**PROBLEM DETAILS**
Copy whichever lines contain the string "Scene".

(Dataset items)
--- Begin ---

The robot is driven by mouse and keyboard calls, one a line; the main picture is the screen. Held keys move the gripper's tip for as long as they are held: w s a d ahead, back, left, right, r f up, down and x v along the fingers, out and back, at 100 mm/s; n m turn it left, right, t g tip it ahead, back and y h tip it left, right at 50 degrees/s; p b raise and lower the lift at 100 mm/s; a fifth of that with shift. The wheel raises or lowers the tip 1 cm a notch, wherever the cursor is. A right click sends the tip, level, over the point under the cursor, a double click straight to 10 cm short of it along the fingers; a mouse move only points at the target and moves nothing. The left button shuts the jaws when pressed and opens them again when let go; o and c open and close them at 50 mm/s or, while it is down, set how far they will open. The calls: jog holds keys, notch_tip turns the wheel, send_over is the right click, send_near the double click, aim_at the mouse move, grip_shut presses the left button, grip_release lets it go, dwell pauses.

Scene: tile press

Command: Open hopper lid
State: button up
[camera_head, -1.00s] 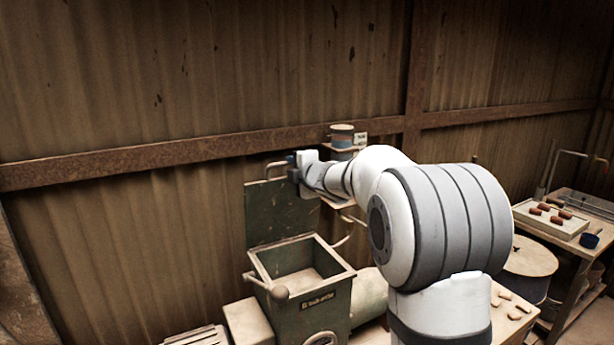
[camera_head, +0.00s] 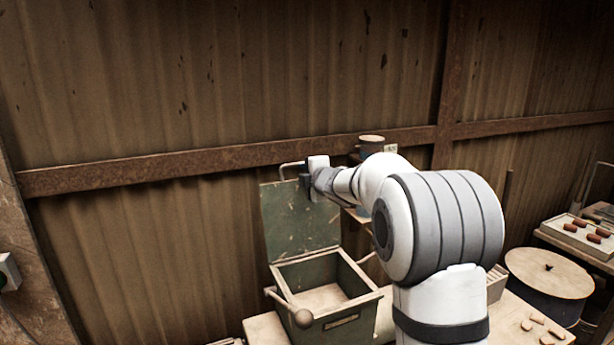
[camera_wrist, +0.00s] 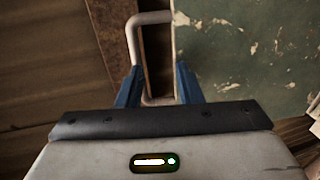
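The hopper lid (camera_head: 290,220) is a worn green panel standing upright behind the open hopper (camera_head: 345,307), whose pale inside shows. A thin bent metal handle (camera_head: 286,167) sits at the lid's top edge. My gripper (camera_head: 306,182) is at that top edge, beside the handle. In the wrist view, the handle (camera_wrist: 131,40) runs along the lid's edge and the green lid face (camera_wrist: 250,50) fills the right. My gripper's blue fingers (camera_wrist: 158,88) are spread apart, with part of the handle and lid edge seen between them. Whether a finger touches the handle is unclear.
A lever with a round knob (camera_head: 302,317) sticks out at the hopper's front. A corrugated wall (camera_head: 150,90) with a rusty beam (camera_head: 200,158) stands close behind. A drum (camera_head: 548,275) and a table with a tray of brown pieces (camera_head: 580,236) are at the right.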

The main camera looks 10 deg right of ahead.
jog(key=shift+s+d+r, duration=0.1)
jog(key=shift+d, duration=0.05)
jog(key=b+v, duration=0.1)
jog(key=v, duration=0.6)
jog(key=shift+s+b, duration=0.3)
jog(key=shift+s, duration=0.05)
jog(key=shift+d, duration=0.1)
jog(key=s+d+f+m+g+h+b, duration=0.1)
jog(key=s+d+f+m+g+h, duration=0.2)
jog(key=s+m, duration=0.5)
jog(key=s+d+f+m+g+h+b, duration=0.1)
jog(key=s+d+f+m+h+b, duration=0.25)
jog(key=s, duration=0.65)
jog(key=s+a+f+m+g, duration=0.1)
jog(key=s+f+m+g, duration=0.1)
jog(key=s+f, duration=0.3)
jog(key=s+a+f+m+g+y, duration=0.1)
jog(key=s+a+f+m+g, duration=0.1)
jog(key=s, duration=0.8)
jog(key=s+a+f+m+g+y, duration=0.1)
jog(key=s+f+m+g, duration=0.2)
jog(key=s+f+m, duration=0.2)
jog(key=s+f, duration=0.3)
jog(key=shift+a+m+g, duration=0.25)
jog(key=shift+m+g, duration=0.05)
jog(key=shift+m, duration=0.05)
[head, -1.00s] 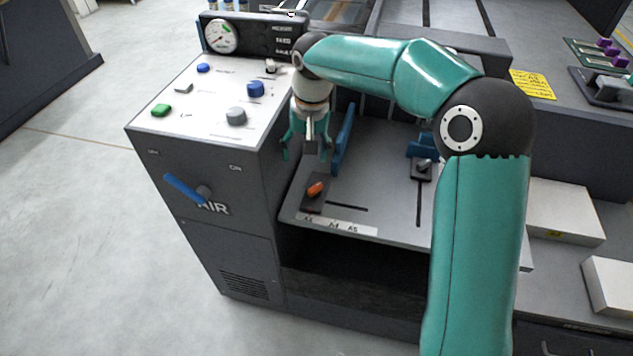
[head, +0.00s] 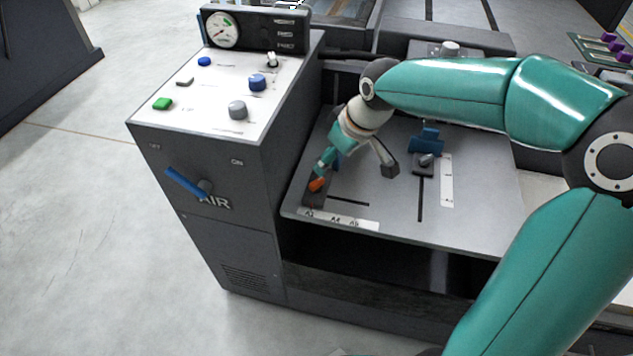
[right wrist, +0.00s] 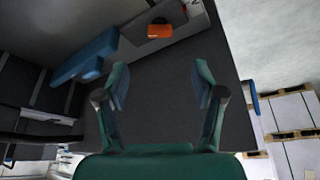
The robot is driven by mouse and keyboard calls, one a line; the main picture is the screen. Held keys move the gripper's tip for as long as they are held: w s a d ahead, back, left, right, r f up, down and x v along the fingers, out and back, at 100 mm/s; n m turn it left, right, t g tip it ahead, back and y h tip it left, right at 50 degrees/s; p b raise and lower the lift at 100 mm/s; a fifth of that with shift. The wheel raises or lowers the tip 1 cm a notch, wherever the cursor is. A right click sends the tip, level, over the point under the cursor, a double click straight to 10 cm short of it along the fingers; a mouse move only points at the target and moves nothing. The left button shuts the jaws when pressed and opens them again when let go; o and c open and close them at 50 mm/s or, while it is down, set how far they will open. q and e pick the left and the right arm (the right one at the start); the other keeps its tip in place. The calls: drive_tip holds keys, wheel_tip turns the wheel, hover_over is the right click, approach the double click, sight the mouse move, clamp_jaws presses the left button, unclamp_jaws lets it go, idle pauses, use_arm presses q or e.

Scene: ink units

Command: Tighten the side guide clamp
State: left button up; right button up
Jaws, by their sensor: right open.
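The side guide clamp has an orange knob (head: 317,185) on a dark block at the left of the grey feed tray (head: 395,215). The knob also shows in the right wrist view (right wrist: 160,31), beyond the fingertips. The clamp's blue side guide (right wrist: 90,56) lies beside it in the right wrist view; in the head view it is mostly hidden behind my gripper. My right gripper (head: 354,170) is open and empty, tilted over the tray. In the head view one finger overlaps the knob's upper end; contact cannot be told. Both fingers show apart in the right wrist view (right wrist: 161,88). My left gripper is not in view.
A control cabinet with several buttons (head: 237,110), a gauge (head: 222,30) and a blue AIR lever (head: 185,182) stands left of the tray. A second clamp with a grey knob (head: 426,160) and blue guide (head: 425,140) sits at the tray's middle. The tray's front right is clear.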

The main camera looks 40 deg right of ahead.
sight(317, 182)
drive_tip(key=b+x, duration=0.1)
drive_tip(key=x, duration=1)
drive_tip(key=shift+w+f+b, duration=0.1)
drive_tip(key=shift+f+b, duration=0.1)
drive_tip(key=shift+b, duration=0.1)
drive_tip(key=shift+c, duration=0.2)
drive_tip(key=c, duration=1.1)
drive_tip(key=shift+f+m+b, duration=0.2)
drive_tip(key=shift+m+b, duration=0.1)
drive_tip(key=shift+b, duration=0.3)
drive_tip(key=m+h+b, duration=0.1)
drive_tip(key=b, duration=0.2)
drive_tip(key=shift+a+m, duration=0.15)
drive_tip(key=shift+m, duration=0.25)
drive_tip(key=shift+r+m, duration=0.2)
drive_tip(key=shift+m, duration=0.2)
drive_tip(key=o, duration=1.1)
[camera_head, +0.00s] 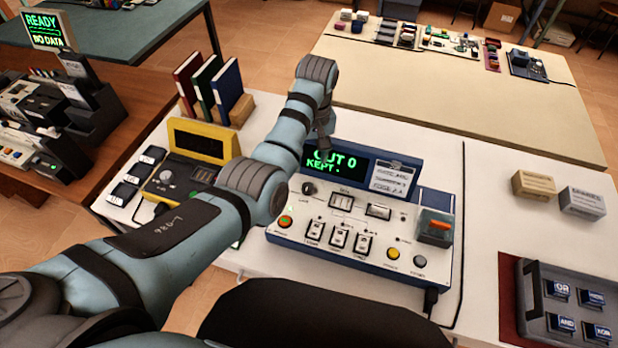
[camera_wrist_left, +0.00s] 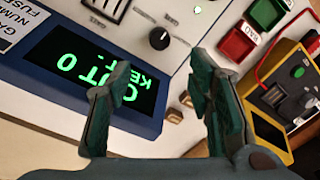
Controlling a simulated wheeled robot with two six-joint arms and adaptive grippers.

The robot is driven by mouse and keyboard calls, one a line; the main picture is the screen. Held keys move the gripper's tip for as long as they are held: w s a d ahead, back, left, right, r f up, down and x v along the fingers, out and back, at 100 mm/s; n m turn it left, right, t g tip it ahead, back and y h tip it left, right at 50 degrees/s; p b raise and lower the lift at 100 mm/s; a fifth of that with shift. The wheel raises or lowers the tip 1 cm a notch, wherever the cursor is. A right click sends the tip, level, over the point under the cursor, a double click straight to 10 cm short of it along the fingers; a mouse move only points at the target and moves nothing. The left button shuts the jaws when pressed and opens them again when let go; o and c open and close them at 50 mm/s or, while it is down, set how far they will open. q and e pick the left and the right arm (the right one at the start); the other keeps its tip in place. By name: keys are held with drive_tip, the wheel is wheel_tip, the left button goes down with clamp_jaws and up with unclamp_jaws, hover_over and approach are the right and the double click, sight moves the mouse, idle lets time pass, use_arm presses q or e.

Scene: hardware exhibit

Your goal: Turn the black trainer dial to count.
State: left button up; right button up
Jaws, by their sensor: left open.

--- End ---

**RESPONSE TO THIS TASK**
Scene: tile press
Scene: ink units
Scene: hardware exhibit

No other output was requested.